A possible indicator of the potential growth is the success of Times Outlets, an outlet mall complex also managed by ImagineX located on the outskirts of Chengdu. The shopping center opened in 2009 and features an array of luxury and fashion brands including Tod’s, Burberry, Coach, Nike, Max Mara, Bally and Ferragamo. Cheng said the outlets have experienced up to a 45 percent year-on-year sales growth rate over the past four years and that the business expects a record 2 billion yuan, or $325.2 million, in sales in 2014. While most of the shoppers are from Chengdu, a good percentage come from smaller cities in the region, he said.
Cheng said spending at the outlet malls is driven by rising middle-class consumers who cannot yet afford to travel overseas to shop or pay for full-priced luxury items in China yet want to “touch” the luxury lifestyle and so are eager to buy discounted products. The Chengdu Times Outlets “has exceeded my expectations,” he said.
“Middle-class Chengdu consumers are fanatically buying luxury and fashion goods,” a spokeswoman with Wharf Holdings, the CDIFS developer, said. “Their purchasing power has shown an upward trend with healthy economic growth and increasing incomes. Chengdu consumers are relatively more generous and confident about spending money on fashionable items as compared to consumers in northern China.”

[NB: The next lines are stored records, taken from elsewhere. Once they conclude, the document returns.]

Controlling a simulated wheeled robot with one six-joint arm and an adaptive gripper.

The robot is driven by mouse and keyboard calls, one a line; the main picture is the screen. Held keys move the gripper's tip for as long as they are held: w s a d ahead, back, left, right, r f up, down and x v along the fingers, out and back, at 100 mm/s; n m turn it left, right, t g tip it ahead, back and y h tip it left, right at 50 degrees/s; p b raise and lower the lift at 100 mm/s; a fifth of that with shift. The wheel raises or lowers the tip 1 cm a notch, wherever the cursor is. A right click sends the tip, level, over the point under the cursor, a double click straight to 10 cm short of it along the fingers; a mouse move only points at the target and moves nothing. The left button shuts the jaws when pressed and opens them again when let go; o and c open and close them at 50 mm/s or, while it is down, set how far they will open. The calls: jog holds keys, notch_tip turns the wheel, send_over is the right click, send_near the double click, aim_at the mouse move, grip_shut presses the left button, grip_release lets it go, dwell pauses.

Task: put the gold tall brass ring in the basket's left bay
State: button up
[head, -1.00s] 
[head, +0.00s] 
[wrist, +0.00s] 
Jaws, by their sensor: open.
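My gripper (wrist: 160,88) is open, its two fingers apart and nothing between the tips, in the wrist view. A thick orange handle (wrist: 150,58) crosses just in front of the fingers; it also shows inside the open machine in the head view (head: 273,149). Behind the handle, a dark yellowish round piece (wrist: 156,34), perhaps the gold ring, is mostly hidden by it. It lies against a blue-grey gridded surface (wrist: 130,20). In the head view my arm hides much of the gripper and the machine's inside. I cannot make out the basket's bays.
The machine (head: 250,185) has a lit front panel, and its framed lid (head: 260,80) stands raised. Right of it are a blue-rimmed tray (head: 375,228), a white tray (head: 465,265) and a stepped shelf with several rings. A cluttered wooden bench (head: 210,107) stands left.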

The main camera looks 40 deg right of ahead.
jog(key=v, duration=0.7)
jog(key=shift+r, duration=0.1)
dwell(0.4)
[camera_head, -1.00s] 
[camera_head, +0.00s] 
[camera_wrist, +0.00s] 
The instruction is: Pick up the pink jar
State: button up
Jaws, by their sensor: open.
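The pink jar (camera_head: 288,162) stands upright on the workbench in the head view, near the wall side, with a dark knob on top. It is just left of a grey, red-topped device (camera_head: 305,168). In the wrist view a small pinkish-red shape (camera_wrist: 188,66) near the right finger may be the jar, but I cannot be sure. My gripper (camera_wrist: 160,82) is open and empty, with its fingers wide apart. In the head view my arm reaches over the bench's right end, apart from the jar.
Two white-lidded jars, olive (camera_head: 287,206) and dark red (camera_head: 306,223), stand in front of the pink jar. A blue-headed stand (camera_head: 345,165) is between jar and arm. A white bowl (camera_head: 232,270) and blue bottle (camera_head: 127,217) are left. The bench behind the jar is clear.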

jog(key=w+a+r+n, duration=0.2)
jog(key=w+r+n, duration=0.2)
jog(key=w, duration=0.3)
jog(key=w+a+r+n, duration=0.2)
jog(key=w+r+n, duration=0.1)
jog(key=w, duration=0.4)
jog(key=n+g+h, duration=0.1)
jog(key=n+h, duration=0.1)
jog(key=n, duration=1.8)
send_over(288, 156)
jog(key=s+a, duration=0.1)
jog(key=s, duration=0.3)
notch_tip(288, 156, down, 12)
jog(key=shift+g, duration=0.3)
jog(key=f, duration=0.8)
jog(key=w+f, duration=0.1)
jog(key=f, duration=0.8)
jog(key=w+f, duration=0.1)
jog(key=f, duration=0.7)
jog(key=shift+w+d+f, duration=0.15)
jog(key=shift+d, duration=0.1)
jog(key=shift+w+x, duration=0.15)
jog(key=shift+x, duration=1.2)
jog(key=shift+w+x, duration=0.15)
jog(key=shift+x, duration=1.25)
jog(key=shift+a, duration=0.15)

Shelly Xie, a national director and head of Jones Lang LaSalle’s retail operations in Chengdu, said more accessible luxury brands will benefit from Chengdu’s emerging middle class. “Accessible luxury brands, including Michael Kors, Coach and MCM, will take a more active stance to deploy their new stores in the coming year,” she said. “We observe luxury brands will still expand in Chengdu albeit at a slower pace.”
Still, it seems that it ultimately remains unclear how disparate consumer segments might converge in Chengdu and what that will ultimately mean for brands. Those coming from outside the city tend to be less sophisticated, looking for luxury centered on showing off status via ostentatious labels. Within the city, a sophisticated shopper is emerging looking for something less obvious and widely distributed. Then there is the middle class buying entry-level luxury products, such as cosmetics and accessories. The future in Chengdu seems promising, but it also seems uncertain.